Neil Jarvis is Chief Information Officer (CIO) for Fujitsu Americas.
“Clairvoyance required” is not something that’s likely to appear in a CIO’s job description, but it probably should. With the massive amount of information (and misinformation) available these days about coming trends in IT, a crystal ball would sure make our jobs easier. The good news is, we can gaze into the future by examining the present IT climate, and extrapolating what shifts are likely to occur.
One of the safer bets is that workplace mobility will continue to skyrocket. There are numerous data points to support this; one of my favorites is that an astounding 34 percent of the U.S. workforce – that’s 53 million people– are doing freelance work. As more and more millennials enter the workforce, that number is sure to climb since many from that generation report that a “9-to-5” office job is not their ideal career trajectory.

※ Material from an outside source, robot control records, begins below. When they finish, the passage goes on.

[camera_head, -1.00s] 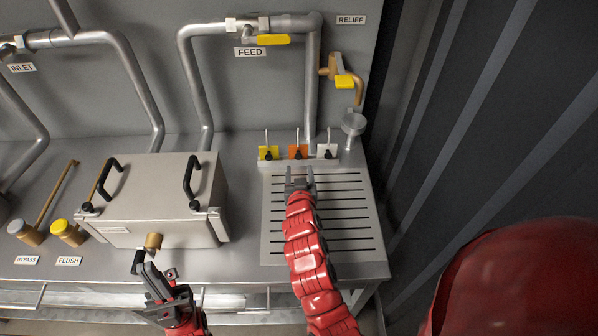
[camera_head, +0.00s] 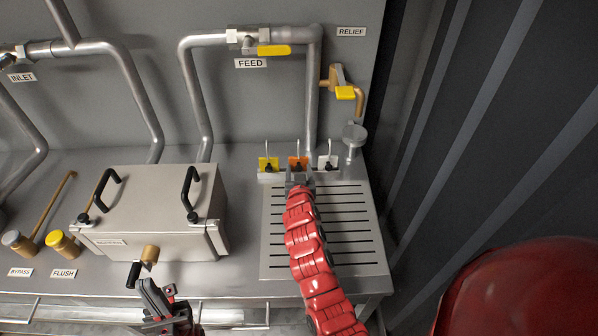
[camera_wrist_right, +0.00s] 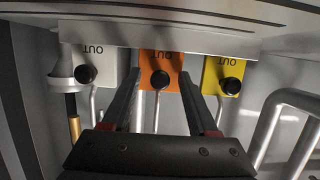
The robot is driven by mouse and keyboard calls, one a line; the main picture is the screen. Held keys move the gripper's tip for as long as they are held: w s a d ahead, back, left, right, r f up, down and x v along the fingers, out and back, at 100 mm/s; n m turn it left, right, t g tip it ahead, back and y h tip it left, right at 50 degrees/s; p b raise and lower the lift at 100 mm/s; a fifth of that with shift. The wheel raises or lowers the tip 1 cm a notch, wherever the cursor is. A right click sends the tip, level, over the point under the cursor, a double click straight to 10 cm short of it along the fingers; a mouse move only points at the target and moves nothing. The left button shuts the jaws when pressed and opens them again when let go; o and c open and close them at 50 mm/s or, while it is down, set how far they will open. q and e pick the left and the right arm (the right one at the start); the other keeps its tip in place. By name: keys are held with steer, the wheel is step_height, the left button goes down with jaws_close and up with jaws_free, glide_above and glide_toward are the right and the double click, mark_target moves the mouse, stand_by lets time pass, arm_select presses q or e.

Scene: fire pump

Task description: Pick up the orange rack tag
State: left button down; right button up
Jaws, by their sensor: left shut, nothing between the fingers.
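The orange rack tag (camera_head: 298,162) hangs in the middle of a small rack, between a yellow tag (camera_head: 268,164) and a white tag (camera_head: 327,162). My right gripper (camera_head: 299,178) is just in front of it, at the near side of the rack. In the right wrist view, the orange tag (camera_wrist_right: 161,62) with its black knob shows between the two spread fingers (camera_wrist_right: 157,78), with gaps on both sides. Whether the fingertips reach past the tag is unclear. My left gripper (camera_head: 138,274) is shut and empty, near the front of the steel box.
The steel box (camera_head: 150,200) with black handles stands on the counter at left. A slotted drain plate (camera_head: 345,230) lies under my right arm. The yellow-handled feed valve (camera_head: 273,50) and pipes are behind the rack. A dark ribbed wall is at right.

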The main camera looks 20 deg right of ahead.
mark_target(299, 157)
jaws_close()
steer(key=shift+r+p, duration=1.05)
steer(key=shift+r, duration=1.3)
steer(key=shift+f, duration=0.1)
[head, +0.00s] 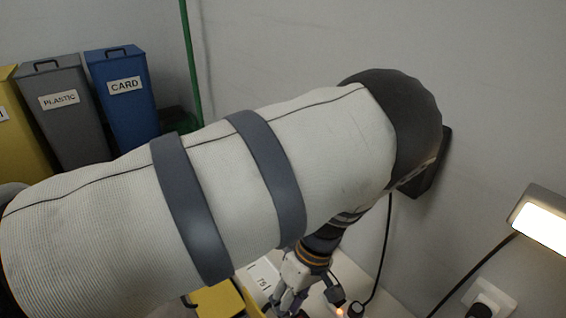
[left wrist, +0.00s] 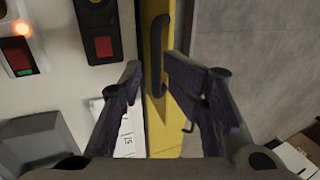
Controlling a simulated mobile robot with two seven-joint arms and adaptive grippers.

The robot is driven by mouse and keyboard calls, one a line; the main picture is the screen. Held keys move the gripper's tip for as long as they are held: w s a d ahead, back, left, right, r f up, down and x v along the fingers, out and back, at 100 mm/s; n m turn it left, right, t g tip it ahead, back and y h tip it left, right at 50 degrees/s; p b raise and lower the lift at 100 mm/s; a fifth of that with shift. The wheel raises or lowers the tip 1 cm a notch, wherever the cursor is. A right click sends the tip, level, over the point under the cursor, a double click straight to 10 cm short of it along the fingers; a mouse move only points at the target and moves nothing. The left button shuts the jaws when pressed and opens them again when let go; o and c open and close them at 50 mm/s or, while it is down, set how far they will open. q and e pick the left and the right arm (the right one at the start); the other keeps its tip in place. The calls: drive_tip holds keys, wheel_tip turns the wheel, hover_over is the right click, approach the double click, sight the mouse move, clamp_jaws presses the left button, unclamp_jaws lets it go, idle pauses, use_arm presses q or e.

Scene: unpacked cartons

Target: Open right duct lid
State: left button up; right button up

Even those who aren’t freelancing don’t necessarily have to be tethered to a desk; enterprise technologies such as cloud services, collaborative work platforms and video conferencing have progressed to a stage where employees are no longer restricted to the location of a company’s headquarters. The playing field has become leveled to such an extent that working offsite will become the norm, not the exception.
Which leads us to another, possibly more controversial, projection for the future; We all know that BYOD stands for “bring your own device,” but within 10 years I believe we’ll know that acronym by its new meaning: “bring your own data center.” But don’t take my word for it; by 2016, Gartner predicts that 30 percent of BYOD strategies will leverage personal applications and data for enterprise purposes.
What that means is that the line between personal and enterprise data usage will blur. Now we see an unmistakable trend emerging – millennials are redefining not only when and where they work, but also how they get their work done. This is no passing phase, either. It will present an ongoing challenge for IT device makers and service providers – not to mention CIOs trying to formulate a coherent BYOD strategy – for years to come. What are those challenges, exactly?
In my mind, the biggest one of all is security. With the proliferation of connected devices fueling the current and future BYOD movements, the inevitability of a robust Internet of Things (IoT) can simply no longer be ignored. Just what are we talking about here? Well, the current number of connected things – over 5 billion – will skyrocket to 25 billion by 2020. That’s just five years away.
No crystal ball is needed to tell us we must make security planning for IoT a top strategic priority. Fortunately, cyber-criminals can only steal raw data and being able to turn that data into real-world analog, criminal activity will require a deeper understanding on the part of the would-be thieves. Make no mistake, though; understanding will come sooner than we would like. As CIOs, we certainly will have our work cut out for us.
The shift in how and where employees are working will bring about a number of technological challenges in the short term. Looking ahead, however, the opportunities it will create for workers, companies and IT vendors will be unprecedented. If you want to hold me to any of my predictions, make it that one. After all, human ingenuity wins every time.